[Data from robot episodes]
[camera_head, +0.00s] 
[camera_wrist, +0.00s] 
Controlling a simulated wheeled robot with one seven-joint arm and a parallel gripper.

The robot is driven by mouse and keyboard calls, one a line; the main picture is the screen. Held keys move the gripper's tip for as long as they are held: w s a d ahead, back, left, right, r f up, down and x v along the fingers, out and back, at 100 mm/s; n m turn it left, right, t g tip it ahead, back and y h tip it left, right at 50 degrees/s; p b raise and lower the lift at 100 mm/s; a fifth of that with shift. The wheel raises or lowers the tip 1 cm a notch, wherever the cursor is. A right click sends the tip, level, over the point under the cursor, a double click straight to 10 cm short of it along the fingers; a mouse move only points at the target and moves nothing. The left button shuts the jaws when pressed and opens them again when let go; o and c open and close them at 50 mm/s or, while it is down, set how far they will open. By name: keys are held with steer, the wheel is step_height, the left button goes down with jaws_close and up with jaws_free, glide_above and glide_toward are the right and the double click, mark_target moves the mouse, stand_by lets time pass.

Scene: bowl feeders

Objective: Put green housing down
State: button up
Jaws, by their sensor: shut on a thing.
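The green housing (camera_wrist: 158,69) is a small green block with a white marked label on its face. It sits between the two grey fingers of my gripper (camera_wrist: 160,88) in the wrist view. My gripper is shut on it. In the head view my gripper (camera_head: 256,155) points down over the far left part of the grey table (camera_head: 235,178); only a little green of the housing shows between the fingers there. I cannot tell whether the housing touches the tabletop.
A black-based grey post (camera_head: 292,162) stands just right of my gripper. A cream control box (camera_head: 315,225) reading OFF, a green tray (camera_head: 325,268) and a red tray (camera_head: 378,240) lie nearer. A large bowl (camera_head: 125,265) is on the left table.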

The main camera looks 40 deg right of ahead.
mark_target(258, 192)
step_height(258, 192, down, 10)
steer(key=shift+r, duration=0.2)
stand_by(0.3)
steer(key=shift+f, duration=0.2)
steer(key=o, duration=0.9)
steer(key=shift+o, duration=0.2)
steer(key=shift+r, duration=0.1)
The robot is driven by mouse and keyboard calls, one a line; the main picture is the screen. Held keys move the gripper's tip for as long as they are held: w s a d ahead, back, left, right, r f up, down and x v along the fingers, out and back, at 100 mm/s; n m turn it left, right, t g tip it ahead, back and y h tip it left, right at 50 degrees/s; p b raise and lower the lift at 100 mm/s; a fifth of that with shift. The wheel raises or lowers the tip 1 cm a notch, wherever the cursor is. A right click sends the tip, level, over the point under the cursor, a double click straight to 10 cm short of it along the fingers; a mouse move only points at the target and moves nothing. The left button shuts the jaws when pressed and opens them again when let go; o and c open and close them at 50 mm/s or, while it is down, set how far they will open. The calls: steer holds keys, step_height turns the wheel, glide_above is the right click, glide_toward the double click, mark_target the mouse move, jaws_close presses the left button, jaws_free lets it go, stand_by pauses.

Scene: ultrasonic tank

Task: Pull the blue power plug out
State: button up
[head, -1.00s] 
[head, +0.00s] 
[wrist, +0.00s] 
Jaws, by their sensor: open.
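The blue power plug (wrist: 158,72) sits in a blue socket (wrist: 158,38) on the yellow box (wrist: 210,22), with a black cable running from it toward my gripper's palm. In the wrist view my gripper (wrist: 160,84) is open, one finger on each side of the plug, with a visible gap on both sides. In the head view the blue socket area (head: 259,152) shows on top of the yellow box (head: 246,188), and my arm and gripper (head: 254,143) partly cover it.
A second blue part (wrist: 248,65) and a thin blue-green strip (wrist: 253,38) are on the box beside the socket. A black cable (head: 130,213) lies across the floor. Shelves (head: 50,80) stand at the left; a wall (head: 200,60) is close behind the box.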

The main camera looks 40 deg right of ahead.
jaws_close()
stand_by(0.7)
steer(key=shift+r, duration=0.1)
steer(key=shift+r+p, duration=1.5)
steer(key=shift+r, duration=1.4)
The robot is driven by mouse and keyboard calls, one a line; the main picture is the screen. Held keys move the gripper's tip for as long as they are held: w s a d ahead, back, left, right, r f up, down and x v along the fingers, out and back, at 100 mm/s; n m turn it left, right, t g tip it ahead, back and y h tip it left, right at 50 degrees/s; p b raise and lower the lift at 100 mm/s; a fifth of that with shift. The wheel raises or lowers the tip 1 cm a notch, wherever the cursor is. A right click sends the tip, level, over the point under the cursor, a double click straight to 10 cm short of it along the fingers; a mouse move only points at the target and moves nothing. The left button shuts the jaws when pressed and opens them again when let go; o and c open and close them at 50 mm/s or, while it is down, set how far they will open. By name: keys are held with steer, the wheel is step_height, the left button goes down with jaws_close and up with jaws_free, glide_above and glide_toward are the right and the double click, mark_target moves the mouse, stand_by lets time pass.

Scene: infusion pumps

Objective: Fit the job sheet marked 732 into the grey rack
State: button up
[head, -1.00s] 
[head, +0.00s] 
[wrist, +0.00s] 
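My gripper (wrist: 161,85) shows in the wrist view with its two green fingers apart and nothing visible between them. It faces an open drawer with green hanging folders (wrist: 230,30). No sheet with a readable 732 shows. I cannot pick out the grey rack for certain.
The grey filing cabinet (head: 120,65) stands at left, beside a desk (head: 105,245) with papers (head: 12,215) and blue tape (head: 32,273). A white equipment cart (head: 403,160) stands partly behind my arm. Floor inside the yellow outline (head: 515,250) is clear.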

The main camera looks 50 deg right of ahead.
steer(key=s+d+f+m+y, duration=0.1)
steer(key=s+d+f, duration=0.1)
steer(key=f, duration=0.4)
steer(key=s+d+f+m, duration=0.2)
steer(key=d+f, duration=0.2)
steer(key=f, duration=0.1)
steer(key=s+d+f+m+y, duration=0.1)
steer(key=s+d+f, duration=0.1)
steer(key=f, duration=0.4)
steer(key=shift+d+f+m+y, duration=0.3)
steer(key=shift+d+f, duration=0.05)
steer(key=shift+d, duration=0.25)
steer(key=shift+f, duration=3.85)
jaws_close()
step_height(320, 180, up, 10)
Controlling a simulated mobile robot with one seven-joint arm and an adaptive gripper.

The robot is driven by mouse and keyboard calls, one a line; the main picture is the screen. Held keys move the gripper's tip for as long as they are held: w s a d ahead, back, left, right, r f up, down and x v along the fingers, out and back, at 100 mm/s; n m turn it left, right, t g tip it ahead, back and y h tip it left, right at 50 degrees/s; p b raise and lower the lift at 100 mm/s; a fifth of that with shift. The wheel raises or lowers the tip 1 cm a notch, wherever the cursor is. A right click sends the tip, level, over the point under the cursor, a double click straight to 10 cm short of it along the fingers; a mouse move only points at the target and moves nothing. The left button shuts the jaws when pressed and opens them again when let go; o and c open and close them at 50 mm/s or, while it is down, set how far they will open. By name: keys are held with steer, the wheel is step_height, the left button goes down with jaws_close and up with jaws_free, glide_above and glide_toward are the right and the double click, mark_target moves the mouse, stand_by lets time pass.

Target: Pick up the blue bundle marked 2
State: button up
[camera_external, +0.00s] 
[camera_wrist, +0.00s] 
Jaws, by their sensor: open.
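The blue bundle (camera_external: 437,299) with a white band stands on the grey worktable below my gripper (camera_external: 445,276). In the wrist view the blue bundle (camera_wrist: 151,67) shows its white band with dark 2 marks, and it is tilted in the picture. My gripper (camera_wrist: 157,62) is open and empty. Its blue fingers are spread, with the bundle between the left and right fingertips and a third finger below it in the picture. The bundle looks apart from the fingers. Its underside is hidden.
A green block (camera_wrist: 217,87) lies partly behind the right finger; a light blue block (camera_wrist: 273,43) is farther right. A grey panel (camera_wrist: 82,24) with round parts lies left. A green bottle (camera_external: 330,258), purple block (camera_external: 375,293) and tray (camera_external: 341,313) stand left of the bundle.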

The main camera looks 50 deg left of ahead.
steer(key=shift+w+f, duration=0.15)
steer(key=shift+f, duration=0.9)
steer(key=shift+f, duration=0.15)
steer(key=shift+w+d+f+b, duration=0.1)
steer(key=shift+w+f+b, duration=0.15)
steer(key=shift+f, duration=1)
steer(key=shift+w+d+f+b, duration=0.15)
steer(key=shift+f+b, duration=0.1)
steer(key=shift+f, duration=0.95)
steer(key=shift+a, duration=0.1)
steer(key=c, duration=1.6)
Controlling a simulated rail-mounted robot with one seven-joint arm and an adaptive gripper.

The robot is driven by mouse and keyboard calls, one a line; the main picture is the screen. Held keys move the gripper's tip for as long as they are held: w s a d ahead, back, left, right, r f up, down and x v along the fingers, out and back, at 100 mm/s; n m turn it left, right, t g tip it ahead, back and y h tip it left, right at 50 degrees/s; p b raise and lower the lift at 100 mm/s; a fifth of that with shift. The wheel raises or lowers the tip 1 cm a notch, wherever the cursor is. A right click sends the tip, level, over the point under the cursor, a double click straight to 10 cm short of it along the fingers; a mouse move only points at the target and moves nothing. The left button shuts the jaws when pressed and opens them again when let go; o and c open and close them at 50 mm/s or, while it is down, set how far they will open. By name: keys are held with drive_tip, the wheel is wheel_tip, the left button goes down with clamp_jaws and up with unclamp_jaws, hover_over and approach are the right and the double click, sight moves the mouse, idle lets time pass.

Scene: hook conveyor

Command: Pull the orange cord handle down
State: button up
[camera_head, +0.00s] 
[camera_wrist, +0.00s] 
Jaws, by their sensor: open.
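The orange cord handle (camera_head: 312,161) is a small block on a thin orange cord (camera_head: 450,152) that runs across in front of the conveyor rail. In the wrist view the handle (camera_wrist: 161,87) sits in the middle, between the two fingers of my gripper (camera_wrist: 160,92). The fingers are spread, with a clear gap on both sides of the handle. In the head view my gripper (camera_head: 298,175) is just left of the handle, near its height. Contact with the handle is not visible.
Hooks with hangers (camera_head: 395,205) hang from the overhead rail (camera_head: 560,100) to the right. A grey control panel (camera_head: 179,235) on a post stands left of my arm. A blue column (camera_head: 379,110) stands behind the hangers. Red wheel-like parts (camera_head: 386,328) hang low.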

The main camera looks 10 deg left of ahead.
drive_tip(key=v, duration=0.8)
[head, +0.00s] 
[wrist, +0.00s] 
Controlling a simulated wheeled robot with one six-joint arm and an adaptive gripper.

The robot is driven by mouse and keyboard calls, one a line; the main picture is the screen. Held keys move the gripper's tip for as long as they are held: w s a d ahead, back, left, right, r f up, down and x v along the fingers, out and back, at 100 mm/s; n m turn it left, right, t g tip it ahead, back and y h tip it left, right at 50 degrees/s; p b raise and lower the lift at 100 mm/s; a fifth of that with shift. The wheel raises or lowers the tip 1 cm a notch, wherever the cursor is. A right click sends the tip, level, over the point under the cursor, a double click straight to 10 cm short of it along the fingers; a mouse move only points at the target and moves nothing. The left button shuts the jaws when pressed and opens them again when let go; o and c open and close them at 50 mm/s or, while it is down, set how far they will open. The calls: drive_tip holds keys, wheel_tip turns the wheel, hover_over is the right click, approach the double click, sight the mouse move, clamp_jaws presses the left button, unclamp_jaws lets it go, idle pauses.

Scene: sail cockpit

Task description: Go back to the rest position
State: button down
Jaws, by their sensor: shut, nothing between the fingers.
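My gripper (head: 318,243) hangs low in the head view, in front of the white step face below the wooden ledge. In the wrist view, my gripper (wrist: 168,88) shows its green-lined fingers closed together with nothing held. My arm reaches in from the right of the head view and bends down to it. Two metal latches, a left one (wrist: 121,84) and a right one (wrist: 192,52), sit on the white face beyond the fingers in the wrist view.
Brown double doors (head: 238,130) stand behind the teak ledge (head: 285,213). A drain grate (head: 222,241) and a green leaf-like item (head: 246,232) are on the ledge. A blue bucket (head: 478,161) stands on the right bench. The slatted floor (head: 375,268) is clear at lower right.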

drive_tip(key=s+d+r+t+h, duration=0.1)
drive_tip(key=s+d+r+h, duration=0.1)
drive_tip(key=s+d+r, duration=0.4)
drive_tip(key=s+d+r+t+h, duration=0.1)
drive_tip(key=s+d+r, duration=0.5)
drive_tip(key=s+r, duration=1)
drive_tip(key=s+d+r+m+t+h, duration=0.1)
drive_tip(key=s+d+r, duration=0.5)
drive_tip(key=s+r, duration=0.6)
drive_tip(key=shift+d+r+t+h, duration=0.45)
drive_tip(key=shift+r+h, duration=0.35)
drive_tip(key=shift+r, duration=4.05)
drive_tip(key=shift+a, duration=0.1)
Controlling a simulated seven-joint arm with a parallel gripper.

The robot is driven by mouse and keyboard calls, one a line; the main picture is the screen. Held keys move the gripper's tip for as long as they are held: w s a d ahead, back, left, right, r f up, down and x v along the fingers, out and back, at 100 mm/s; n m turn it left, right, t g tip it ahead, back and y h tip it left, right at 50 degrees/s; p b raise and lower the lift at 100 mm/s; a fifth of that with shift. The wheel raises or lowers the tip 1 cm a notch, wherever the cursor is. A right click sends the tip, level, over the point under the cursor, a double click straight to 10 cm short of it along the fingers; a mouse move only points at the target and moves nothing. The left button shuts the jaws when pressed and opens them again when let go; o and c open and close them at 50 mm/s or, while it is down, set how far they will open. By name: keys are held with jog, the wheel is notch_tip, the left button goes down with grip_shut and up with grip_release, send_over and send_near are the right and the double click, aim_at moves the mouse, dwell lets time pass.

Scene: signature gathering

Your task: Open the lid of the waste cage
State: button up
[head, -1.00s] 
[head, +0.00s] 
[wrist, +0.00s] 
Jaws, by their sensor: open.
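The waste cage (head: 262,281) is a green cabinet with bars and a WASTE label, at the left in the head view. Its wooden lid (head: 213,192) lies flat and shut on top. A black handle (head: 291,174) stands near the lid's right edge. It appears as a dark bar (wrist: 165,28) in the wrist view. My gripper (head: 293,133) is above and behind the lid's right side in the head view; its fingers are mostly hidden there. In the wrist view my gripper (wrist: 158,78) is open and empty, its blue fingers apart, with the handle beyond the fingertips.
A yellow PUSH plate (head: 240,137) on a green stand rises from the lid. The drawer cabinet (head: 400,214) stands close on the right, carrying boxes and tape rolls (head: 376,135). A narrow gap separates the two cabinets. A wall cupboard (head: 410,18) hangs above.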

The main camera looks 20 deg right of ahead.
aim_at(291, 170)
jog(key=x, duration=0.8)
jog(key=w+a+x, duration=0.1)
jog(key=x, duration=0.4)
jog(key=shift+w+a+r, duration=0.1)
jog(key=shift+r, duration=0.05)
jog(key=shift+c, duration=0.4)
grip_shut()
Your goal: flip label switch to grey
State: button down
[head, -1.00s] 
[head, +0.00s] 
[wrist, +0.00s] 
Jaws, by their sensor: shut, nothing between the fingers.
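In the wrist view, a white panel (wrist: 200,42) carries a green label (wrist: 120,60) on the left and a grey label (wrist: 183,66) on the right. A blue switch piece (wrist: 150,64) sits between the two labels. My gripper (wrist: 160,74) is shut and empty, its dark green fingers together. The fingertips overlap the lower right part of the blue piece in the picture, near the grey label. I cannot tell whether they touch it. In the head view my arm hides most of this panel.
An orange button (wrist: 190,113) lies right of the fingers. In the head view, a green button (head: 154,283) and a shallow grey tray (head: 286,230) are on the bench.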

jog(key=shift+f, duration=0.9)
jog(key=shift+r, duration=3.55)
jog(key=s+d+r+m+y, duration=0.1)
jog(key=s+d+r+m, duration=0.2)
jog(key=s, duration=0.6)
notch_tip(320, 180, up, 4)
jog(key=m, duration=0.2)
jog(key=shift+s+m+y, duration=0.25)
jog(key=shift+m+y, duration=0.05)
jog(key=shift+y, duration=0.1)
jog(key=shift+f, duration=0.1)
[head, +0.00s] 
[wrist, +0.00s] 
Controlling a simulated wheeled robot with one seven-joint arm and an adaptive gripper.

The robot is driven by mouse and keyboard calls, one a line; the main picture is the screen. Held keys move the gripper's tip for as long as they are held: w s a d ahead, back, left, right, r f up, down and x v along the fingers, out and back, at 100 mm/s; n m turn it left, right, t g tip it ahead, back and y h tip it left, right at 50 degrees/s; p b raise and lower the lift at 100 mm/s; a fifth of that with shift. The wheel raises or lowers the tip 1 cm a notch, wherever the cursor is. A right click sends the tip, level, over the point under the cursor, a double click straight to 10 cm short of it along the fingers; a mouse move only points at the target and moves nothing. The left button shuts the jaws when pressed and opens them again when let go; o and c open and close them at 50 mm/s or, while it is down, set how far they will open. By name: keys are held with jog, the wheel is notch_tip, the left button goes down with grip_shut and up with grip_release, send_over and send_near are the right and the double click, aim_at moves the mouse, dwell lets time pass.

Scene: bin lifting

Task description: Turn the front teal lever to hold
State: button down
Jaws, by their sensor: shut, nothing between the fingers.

TASK DIRECTIONS — Where does the word "Pull" appear in the listing? List each line that holds it.

RESULT —
Task: Pull the blue power plug out
Command: Pull the orange cord handle down

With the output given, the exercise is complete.